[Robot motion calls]
== == ==

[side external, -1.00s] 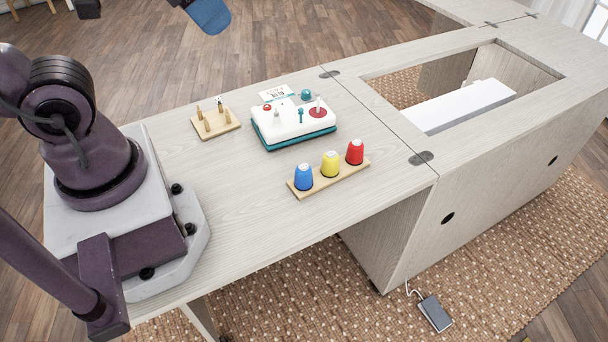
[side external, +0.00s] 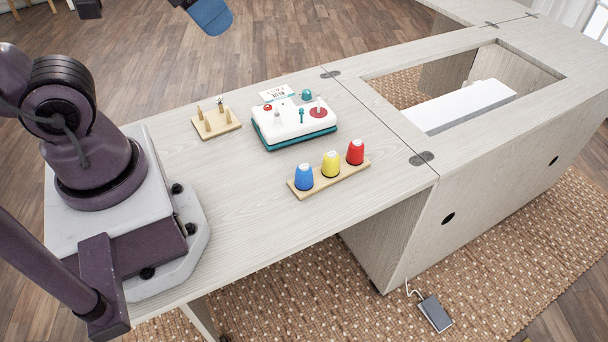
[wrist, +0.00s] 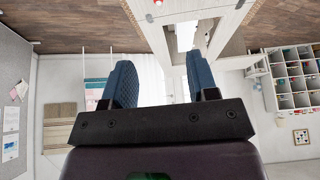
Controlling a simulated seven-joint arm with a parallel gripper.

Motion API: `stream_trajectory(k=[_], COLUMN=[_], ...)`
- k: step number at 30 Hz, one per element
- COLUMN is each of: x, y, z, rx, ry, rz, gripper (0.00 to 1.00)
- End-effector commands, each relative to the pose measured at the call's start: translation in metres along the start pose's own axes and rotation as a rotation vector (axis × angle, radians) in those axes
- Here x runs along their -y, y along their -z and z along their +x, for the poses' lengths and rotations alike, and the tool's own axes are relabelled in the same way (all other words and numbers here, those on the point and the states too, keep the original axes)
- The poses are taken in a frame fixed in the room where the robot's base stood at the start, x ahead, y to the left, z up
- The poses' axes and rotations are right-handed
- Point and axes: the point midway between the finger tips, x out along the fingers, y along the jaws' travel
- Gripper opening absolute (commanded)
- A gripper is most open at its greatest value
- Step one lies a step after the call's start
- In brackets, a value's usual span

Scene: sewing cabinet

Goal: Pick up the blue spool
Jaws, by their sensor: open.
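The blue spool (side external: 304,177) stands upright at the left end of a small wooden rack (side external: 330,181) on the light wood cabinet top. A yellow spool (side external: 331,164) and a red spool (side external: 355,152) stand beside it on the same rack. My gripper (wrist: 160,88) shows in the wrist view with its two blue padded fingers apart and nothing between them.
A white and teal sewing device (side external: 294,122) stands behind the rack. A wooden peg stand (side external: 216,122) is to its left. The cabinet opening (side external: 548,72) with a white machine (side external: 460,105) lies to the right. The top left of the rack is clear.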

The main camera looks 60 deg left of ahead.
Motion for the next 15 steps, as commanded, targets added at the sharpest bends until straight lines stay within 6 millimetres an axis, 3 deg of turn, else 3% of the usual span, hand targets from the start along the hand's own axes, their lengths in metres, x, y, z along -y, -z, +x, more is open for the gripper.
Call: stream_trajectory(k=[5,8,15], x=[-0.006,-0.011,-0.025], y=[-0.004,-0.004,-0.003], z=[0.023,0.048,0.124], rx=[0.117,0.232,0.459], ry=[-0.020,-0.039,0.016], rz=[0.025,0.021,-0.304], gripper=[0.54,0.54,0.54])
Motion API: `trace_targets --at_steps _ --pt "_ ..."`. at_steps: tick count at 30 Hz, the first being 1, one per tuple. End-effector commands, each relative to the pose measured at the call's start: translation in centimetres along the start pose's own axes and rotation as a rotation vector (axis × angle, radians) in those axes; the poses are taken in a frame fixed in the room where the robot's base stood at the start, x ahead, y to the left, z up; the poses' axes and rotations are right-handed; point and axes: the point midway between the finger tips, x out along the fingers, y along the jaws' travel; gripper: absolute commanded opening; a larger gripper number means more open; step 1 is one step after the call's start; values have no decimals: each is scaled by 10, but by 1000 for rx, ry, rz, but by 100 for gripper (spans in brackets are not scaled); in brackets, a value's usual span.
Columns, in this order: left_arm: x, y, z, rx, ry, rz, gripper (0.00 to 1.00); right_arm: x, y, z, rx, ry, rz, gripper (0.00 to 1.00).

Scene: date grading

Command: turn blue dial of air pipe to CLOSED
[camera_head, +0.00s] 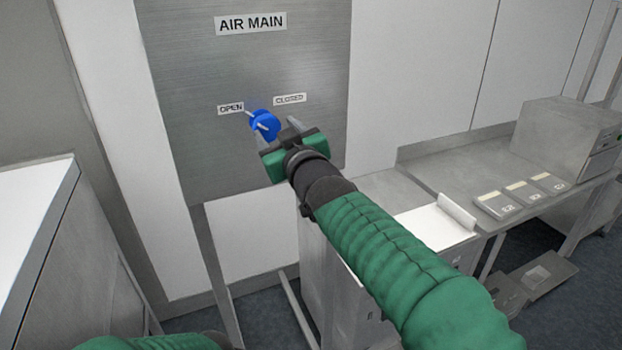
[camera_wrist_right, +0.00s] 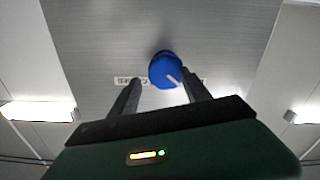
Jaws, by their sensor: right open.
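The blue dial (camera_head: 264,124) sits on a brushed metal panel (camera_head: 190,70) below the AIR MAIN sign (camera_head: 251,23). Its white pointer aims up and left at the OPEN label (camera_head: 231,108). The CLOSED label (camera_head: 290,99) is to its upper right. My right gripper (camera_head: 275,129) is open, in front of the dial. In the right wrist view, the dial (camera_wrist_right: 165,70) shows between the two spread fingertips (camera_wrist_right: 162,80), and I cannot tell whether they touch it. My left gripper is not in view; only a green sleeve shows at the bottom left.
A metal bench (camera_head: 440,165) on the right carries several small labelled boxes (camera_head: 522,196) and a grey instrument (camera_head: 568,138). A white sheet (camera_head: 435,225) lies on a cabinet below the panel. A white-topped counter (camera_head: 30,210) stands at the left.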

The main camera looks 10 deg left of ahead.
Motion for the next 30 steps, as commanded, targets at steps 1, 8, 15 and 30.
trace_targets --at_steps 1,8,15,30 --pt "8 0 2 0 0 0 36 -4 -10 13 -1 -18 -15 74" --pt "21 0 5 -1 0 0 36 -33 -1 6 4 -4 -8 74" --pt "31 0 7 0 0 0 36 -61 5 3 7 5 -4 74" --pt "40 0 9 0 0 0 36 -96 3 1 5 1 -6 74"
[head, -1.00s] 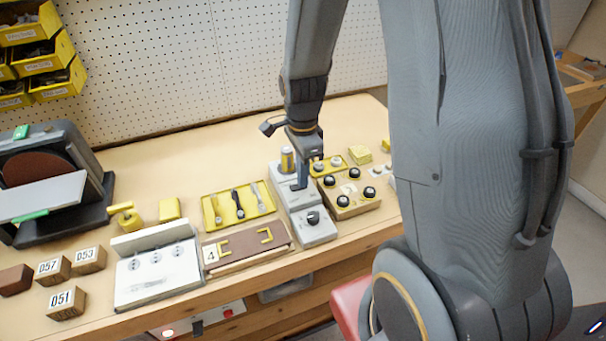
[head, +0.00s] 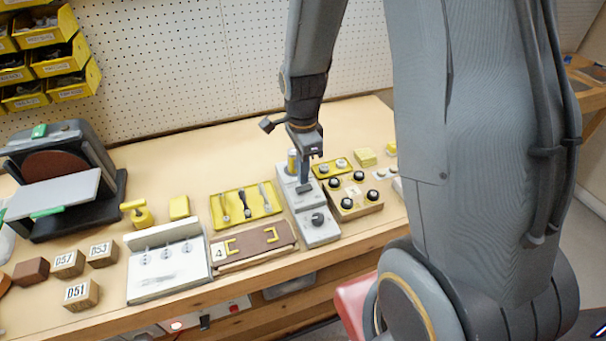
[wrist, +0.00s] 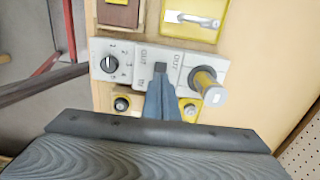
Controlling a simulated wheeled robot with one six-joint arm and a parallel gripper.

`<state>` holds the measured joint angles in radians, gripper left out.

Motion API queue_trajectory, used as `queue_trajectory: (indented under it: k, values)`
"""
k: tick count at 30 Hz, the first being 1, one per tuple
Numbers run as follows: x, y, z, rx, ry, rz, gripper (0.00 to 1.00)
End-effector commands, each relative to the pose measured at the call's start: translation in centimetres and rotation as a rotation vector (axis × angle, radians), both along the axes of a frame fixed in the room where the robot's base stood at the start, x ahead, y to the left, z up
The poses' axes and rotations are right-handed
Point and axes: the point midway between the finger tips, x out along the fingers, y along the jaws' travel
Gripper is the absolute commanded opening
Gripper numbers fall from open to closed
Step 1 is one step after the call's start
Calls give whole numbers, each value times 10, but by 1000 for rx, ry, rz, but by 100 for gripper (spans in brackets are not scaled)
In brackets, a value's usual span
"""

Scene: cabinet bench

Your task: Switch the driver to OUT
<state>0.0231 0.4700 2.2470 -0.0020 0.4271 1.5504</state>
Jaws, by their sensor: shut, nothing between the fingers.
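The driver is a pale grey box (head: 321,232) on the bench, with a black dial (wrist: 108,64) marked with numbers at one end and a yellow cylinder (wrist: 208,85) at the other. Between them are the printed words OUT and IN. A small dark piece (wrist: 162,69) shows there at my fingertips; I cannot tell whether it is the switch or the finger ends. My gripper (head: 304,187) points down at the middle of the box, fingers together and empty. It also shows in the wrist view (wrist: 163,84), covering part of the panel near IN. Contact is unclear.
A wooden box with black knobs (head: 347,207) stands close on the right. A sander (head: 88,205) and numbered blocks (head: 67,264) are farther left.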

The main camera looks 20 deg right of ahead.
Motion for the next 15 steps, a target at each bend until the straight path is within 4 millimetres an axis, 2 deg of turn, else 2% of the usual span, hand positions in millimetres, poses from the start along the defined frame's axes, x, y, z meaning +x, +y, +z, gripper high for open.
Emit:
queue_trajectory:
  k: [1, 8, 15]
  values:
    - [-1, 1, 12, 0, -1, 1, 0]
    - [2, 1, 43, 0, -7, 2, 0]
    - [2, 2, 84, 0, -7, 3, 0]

== == ==

- Exercise brief
Go through the listing above and write it all out exactly, leaving out any picture.

- Solution
[side external, -1.00s] 
[side external, +0.00s] 
[wrist, +0.00s] 
Controlling a simulated seven-joint arm with a parallel gripper.

Motion API: `stream_trajectory(k=[_], COLUMN=[_], ...)`
- k: step number at 30 Hz, one per element
- COLUMN is each of: x, y, z, rx, ry, rz, gripper (0.00 to 1.00)
- End-effector commands, each relative to the pose measured at the call's start: translation in metres along the start pose's own axes and rotation as a rotation vector (axis × angle, radians) in those axes
- Here x runs along their -y, y along their -z and z along their +x, for the poses' lengths and rotations alike, and the tool's own axes are relabelled in the same way (all other words and numbers here, those on the point and the states too, keep the original axes)
- The poses are taken in a frame fixed in the room where the robot's base stood at the start, x ahead, y to the left, z up
- The poses' axes and rotations are right-handed
- Point and axes: the point midway between the finger tips, x out along the fingers, y along the jaws' travel
- Gripper opening absolute (commanded)
- A gripper is most open at its greatest value
- Step one lies a step after the call's start
- In brackets, a value's usual span

Scene: sewing cabinet

Goal: Pick up the blue spool
Jaws, by their sensor: open.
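The blue spool (side external: 304,177) stands upright at the left end of a small wooden rack (side external: 330,181) on the light wood cabinet top. A yellow spool (side external: 331,164) and a red spool (side external: 355,152) stand beside it on the same rack. My gripper (wrist: 160,88) shows in the wrist view with its two blue padded fingers apart and nothing between them.
A white and teal sewing device (side external: 294,122) stands behind the rack. A wooden peg stand (side external: 216,122) is to its left. The cabinet opening (side external: 548,72) with a white machine (side external: 460,105) lies to the right. The top left of the rack is clear.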

The main camera looks 60 deg left of ahead.
Motion for the next 15 steps, as commanded, targets added at the sharpest bends until straight lines stay within 6 millimetres an axis, 3 deg of turn, else 3% of the usual span, hand targets from the start along the hand's own axes, their lengths in metres, x, y, z along -y, -z, +x, more is open for the gripper.
Call: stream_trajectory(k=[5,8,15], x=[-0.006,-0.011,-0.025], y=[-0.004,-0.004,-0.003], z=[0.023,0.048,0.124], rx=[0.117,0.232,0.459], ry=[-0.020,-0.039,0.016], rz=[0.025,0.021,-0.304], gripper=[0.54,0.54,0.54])
Motion API: `trace_targets --at_steps _ --pt "_ ..."`. at_steps: tick count at 30 Hz, the first being 1, one per tuple. End-effector commands, each relative to the pose measured at the call's start: translation in centimetres along the start pose's own axes and rotation as a rotation vector (axis × angle, radians) in those axes; the poses are taken in a frame fixed in the room where the robot's base stood at the start, x ahead, y to the left, z up; the poses' axes and rotations are right-handed; point and axes: the point midway between the finger tips, x out along the fingers, y along the jaws' travel; gripper: absolute commanded opening; a larger gripper number means more open; step 1 is one step after the call's start; values have no decimals: each is scaled by 10, but by 1000 for rx, ry, rz, but by 100 for gripper (spans in brackets are not scaled); in brackets, a value's usual span.
Columns, in this order: left_arm: x, y, z, rx, ry, rz, gripper (0.00 to 1.00); right_arm: x, y, z, rx, ry, rz, gripper (0.00 to 1.00).

Scene: date grading

Command: turn blue dial of air pipe to CLOSED
[camera_head, +0.00s] 
[camera_wrist_right, +0.00s] 
Jaws, by their sensor: right open.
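The blue dial (camera_head: 264,124) sits on a brushed metal panel (camera_head: 190,70) below the AIR MAIN sign (camera_head: 251,23). Its white pointer aims up and left at the OPEN label (camera_head: 231,108). The CLOSED label (camera_head: 290,99) is to its upper right. My right gripper (camera_head: 275,129) is open, in front of the dial. In the right wrist view, the dial (camera_wrist_right: 165,70) shows between the two spread fingertips (camera_wrist_right: 162,80), and I cannot tell whether they touch it. My left gripper is not in view; only a green sleeve shows at the bottom left.
A metal bench (camera_head: 440,165) on the right carries several small labelled boxes (camera_head: 522,196) and a grey instrument (camera_head: 568,138). A white sheet (camera_head: 435,225) lies on a cabinet below the panel. A white-topped counter (camera_head: 30,210) stands at the left.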

The main camera looks 10 deg left of ahead.
Motion for the next 30 steps, as commanded, targets at steps 1, 8, 15 and 30.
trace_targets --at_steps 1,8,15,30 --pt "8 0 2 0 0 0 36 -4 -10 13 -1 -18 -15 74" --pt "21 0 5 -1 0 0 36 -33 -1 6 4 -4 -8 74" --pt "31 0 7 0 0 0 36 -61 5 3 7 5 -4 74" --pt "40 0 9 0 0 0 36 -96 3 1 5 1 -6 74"
[head, -1.00s] 
[head, +0.00s] 
[wrist, +0.00s] 
Controlling a simulated wheeled robot with one six-joint arm and a parallel gripper.

`<state>` holds the measured joint angles in radians, gripper left out.

Motion API queue_trajectory, used as `queue_trajectory: (indented under it: k, values)`
"""
k: tick count at 30 Hz, the first being 1, one per tuple
Numbers run as follows: x, y, z, rx, ry, rz, gripper (0.00 to 1.00)
End-effector commands, each relative to the pose measured at the call's start: translation in centimetres and rotation as a rotation vector (axis × angle, radians), both along the axes of a frame fixed in the room where the robot's base stood at the start, x ahead, y to the left, z up
The poses' axes and rotations are right-handed
Point and axes: the point midway between the finger tips, x out along the fingers, y along the jaws' travel
Gripper is the absolute commanded opening
Gripper numbers fall from open to closed
Step 1 is one step after the call's start
Calls give whole numbers, each value times 10, but by 1000 for rx, ry, rz, but by 100 for gripper (spans in brackets are not scaled)
In brackets, a value's usual span
"""

Scene: cabinet bench

Your task: Switch the driver to OUT
<state>0.0231 0.4700 2.2470 -0.0020 0.4271 1.5504</state>
Jaws, by their sensor: shut, nothing between the fingers.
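The driver is a pale grey box (head: 321,232) on the bench, with a black dial (wrist: 108,64) marked with numbers at one end and a yellow cylinder (wrist: 208,85) at the other. Between them are the printed words OUT and IN. A small dark piece (wrist: 162,69) shows there at my fingertips; I cannot tell whether it is the switch or the finger ends. My gripper (head: 304,187) points down at the middle of the box, fingers together and empty. It also shows in the wrist view (wrist: 163,84), covering part of the panel near IN. Contact is unclear.
A wooden box with black knobs (head: 347,207) stands close on the right. A sander (head: 88,205) and numbered blocks (head: 67,264) are farther left.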

The main camera looks 20 deg right of ahead.
Motion for the next 15 steps, a target at each bend until the straight path is within 4 millimetres an axis, 2 deg of turn, else 2% of the usual span, hand positions in millimetres, poses from the start along the defined frame's axes, x, y, z meaning +x, +y, +z, gripper high for open.
Emit:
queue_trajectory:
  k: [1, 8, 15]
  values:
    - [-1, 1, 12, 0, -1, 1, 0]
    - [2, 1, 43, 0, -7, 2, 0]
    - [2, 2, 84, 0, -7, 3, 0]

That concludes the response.